L’esplorazione delle dimensioni dello spazio e del tempo caratterizza il lavoro di Sarah Sze, artista nata a Boston e attiva a New York. Nella mostra alla Gagosian di Roma – prima personale in Italia dopo le partecipazioni alla Biennale di Venezia del 2013 e 2015 – emerge con evidenza il rapporto di studio e ricerca tra materialità e immagine digitale. Il passaggio tra bidimensionalità del quadro e tridimensionalità dell’installazione e della scultura, nell’uso distinto dei medium classici e digitali, è un’operazione che Sarah Sze elabora in maniera imprescindibile. Nello spazio espositivo romano, le pareti circolari della sala ovale amplificano il lavoro che l’artista americana fa abitualmente nelle video-installazioni: l’incubazione di immagini in successione e in movimento trova la sua centralità nel rimando a un luogo fecondo, chiuso ma elastico e in espansione.
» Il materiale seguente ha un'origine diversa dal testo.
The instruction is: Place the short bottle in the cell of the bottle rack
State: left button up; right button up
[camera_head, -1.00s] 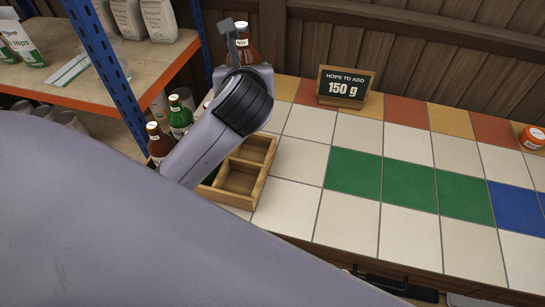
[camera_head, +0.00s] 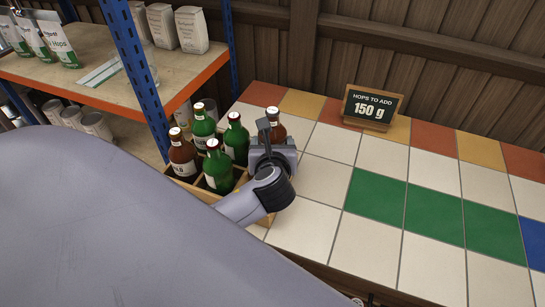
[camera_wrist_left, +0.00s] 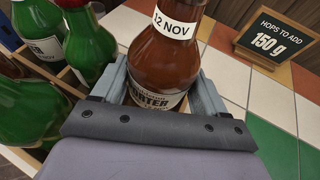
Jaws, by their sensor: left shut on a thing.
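My left gripper (camera_head: 272,142) is shut on a short brown bottle (camera_head: 275,121) with a "12 NOV" neck label. In the left wrist view the bottle (camera_wrist_left: 168,52) stands upright between the two fingers. The wooden bottle rack (camera_head: 197,187) is partly hidden behind my arm. The bottle is at the rack's right side; its base is hidden, so I cannot tell whether it is inside a cell. Green bottles (camera_head: 237,141) and a brown bottle (camera_head: 183,155) stand in the rack, left of the gripper. My right gripper is not in view.
A "Hops to add 150 g" sign (camera_head: 371,106) stands at the back of the tiled counter (camera_head: 380,200). An orange-edged shelf (camera_head: 188,91) with a blue post (camera_head: 137,75) is close on the left. The counter to the right is clear.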

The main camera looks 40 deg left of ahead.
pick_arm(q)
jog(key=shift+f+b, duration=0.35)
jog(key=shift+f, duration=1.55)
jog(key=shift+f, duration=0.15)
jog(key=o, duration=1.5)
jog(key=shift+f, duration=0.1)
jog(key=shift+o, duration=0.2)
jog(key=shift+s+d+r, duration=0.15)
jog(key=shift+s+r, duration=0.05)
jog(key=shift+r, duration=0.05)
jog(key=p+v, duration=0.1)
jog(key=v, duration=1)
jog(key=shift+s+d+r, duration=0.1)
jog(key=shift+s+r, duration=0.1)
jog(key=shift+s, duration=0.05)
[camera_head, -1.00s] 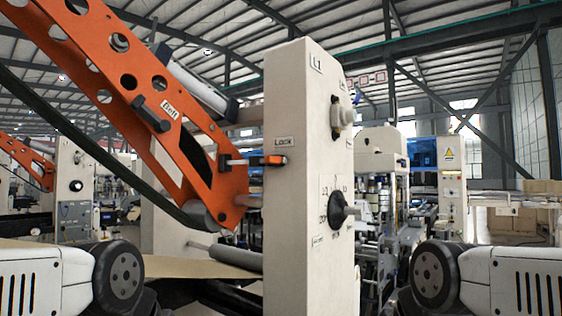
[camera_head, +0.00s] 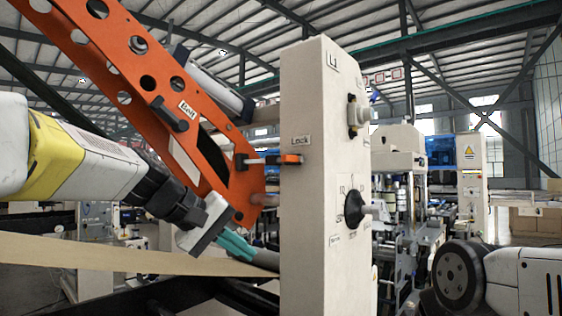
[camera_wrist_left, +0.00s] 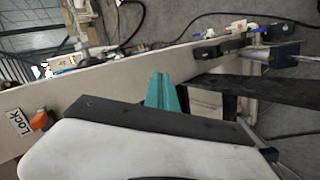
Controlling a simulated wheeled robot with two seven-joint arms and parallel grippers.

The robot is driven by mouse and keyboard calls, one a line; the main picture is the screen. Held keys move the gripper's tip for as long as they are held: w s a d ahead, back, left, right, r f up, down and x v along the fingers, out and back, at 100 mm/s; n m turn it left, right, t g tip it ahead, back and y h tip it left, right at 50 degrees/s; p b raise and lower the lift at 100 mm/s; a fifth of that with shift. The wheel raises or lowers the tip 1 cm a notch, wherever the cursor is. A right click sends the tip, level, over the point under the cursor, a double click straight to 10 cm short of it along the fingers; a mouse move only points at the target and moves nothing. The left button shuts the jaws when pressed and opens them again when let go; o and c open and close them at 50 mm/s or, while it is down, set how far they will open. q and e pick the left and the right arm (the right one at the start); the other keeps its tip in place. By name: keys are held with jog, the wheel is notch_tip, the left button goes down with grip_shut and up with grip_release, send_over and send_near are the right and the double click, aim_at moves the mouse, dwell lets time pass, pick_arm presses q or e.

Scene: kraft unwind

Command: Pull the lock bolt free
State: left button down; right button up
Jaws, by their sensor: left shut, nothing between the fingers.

I materiali possono e devono essere diversi, perché nel lavoro paziente di raccolta, ricerca e organizzazione delle immagini, si costruisce un database di informazioni visive prese dalla vita reale e dal web, valorizzandone potenzialità di visione e rapporto tra il movimento e il tempo. Rispettando per ogni oggetto e immagine la propria natura e versatilità, ne imprime modifiche semplici o anche elaborate.
La ripresa è in funzione di un sistema complesso, costruito in bi e tridimensionalità, adattandone le caratteristiche per amplificare e sostenere le tracce di un racconto. Come se ogni cosa potesse diventare strumento di cambiamento e parte di un corpo unico narrativo, il frammento è utile per realizzare un lavoro costruito spontaneamente, non programmato nella sua definitiva forma. Numerose applicazioni multimediali sono usate e inglobate in strutture espanse in installazioni polimorfe, che liberano la cristallizzazione di immagini e oggetti.
Dall’ingresso in galleria agli spazi superiori, i dipinti – realizzati di recente con diverse materie: collages, pittura (olio e acrilico), carta d’archivio in strati sovrapposti, scotch e gommalacca, stralci di carta fotografica – ricoprono anche un ruolo anticipatorio attraverso il vocabolario visivo, fino alla traccia sul pavimento delineata da filamenti di vernice bianca, per guidare verso la sala ovale, cuore pulsante, vivo della mostra.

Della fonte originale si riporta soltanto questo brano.